The combining of the two brands already represents a significant uplift for WU’s revenue in the region. For FY 2024, the company reported that its North America business plus Intermex saw revenue of $2.1bn, while the combined Q2 2025 revenue is around $500m. 

The additional synergies from the acquisition are expected to provide further revenue growth for Western Union in North America, which is key as this region has been one of the company’s weaker performing regions in recent quarters. Western Union has seen North American C2C revenue contract for the past four quarters, with Q2 seeing an 11% YoY decline.

Intermex adds key revenue for WU’s North America segment
Intermex and Western Union North America’s combined quarterly revenue

There are also expected to be similar potential gains for send volume, with WU reporting that together Intermex and Western Union North America saw around $70bn principal in FY 2024. This represents a 56% increase on Western Union alone, and indicates a strong potential base from which to build on.

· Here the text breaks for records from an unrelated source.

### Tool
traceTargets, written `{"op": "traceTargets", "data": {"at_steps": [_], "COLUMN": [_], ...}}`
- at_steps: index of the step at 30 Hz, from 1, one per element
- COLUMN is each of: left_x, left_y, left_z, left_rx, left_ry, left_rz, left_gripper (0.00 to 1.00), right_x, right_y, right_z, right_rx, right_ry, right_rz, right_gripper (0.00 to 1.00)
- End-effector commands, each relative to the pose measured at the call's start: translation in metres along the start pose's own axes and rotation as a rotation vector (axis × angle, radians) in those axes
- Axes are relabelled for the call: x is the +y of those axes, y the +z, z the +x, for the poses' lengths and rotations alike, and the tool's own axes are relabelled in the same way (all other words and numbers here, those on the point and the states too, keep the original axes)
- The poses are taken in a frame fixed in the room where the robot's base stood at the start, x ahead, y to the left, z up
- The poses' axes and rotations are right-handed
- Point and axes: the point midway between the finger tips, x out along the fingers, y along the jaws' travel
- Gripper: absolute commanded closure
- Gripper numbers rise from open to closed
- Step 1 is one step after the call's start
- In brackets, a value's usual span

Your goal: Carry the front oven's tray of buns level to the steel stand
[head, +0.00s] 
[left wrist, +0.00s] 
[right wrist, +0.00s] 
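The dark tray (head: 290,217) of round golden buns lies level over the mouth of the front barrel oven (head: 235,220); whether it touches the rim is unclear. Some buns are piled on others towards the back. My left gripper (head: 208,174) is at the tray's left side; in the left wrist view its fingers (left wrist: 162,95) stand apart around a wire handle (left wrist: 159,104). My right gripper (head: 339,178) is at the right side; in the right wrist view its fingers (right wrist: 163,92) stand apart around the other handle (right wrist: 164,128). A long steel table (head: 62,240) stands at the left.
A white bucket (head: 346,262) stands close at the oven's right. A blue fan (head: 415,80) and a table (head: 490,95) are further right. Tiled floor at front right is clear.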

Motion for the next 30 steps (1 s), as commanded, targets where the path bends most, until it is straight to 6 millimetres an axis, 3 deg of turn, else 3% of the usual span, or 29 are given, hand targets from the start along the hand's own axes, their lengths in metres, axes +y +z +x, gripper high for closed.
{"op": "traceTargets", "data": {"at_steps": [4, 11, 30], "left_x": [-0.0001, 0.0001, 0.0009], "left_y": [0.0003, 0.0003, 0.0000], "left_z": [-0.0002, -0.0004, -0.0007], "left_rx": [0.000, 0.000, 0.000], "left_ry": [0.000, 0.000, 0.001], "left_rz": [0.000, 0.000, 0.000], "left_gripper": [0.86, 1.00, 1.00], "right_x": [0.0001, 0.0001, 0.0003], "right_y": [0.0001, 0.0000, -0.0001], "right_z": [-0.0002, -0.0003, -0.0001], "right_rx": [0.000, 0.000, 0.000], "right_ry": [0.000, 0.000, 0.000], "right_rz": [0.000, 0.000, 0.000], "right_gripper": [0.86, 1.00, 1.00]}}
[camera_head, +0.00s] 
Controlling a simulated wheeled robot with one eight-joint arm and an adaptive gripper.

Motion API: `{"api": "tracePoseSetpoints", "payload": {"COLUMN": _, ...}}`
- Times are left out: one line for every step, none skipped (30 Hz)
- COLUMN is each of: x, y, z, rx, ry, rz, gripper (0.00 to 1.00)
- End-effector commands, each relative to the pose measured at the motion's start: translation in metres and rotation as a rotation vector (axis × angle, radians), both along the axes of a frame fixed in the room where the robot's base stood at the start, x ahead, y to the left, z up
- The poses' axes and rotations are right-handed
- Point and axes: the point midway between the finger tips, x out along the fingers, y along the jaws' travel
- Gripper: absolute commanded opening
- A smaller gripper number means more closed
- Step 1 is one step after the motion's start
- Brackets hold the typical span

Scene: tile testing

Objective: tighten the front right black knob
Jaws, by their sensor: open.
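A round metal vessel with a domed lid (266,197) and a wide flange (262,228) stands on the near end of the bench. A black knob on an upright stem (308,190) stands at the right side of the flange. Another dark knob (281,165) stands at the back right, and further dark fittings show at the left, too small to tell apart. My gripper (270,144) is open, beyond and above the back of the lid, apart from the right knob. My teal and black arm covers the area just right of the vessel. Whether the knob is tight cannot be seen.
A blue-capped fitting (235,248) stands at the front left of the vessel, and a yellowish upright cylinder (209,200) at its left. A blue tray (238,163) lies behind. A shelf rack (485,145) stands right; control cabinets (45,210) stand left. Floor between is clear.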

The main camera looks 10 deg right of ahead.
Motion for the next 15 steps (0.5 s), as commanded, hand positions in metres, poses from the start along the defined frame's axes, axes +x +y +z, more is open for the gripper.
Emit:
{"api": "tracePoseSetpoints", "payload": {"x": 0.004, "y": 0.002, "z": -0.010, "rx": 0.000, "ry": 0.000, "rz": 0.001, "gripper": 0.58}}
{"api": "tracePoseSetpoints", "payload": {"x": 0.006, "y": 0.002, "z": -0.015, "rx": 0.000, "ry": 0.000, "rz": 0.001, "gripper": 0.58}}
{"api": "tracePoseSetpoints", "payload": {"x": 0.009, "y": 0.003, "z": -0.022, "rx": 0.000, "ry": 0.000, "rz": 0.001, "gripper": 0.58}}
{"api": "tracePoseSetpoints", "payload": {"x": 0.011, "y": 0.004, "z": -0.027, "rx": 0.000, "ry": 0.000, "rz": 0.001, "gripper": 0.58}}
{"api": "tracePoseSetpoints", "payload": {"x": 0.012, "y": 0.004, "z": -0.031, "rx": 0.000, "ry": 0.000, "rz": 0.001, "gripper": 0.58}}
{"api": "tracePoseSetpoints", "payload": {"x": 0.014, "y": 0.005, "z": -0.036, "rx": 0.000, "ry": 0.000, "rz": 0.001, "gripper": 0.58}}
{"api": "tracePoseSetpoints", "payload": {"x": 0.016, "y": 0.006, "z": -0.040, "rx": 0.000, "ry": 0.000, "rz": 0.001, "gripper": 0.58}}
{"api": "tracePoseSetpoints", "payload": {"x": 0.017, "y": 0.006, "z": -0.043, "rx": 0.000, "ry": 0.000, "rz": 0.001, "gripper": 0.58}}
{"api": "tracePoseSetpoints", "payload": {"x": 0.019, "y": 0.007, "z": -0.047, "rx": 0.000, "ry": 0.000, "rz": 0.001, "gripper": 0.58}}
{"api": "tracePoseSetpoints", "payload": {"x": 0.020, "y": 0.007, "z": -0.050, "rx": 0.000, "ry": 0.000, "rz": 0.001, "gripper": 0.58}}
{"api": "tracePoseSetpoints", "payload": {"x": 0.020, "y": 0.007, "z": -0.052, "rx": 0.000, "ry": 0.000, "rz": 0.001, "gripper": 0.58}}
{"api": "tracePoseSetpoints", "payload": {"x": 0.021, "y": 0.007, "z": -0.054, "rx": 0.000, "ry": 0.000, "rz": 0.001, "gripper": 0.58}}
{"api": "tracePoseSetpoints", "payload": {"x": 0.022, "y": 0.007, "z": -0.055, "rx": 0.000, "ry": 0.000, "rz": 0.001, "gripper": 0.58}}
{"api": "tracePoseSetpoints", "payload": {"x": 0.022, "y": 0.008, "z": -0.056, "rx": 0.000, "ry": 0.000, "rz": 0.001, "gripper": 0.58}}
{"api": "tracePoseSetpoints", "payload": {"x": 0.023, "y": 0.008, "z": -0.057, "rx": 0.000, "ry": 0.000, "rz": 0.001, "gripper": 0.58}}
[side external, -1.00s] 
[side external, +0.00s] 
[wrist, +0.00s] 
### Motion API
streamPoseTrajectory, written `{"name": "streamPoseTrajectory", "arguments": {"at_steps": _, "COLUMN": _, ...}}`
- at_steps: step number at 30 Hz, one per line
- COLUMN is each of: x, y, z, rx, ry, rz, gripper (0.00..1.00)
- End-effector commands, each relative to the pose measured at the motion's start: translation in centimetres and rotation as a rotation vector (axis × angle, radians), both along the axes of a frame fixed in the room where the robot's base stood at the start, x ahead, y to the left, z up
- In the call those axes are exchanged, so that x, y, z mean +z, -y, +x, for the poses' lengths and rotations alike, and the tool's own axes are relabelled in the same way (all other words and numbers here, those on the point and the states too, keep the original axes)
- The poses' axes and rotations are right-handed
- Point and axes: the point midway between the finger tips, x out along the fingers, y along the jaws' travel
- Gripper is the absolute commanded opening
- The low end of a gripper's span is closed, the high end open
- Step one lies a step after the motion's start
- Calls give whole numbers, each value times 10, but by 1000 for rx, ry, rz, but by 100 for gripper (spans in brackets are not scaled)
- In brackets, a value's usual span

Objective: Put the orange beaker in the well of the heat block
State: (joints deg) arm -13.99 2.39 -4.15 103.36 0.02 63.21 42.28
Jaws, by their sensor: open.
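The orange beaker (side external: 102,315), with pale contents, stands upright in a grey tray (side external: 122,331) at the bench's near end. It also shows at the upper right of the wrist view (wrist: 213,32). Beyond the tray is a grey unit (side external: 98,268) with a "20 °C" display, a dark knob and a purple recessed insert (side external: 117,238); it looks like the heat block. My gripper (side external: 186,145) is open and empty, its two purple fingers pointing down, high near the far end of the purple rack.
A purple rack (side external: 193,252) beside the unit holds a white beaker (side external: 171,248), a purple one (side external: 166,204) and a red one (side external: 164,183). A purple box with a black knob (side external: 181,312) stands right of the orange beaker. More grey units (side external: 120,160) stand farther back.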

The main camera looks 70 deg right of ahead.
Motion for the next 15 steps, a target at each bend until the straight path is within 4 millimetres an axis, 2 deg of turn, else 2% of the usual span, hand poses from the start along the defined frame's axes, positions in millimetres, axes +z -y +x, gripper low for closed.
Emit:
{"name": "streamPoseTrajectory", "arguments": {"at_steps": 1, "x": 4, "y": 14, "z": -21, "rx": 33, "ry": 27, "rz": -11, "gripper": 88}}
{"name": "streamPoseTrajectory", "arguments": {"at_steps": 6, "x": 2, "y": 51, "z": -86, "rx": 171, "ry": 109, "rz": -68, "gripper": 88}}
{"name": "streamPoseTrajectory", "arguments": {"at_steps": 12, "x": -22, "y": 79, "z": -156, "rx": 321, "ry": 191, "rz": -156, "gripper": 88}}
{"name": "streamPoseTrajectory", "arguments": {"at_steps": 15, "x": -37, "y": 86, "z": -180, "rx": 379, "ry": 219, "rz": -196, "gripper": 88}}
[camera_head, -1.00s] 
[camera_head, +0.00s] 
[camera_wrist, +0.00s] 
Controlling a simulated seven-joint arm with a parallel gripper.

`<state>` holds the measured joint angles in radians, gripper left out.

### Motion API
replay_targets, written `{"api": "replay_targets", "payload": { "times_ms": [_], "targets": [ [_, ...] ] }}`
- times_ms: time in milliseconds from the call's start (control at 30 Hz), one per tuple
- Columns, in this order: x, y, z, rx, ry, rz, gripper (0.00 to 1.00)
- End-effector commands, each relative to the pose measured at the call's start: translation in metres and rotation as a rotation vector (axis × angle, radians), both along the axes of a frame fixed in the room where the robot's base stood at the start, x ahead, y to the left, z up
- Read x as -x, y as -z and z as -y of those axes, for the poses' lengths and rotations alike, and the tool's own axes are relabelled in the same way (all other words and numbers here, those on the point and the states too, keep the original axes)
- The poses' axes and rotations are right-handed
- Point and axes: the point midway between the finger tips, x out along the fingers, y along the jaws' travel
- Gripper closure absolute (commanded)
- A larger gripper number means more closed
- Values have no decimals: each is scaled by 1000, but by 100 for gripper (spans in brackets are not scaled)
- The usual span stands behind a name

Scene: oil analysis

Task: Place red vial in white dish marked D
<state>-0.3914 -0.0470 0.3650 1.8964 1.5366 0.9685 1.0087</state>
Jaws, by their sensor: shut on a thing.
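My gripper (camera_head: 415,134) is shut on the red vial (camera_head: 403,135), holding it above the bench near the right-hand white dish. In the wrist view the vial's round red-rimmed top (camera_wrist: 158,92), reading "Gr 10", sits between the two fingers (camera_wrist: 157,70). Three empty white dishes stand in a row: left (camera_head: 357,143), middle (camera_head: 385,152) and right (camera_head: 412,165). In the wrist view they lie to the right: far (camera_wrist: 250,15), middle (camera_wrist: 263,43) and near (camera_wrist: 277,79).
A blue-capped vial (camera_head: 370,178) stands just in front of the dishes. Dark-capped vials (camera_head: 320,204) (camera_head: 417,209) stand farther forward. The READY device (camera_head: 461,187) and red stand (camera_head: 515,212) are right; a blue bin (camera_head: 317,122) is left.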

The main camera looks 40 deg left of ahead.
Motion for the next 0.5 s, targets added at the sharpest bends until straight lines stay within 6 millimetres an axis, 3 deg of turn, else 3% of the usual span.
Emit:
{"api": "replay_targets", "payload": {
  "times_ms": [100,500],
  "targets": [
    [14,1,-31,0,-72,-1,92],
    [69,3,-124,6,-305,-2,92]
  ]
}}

Western Union will grow North America volume with Intermex
Intermex and Western Union North America’s combined yearly principal

Longer term outlook

Western Union anticipates achieving annual run-rate cost synergies of around $30m within two years of the deal closing, which is currently set for mid 2026. 

However, the company is framing this as a long-term strategy designed to position it for strength over years rather than quarters. As part of this, the company highlighted that it expected migration to continue to be vital to economic growth in North America and beyond, while it is projecting the remittance tax to only be a short-term impediment.

“We do not believe that the law we are seeing today will persist even over the intermediate term, which is what has allowed us to acquire a very good business at an attractive entry point while still paying Intermex’s shareholders a substantial premium to the public market value for the company,” said McGranahan.

“We believe this time horizon arbitrage has created a unique opportunity for us and we are excited to welcome the entire Intermex team to the Western Union family.”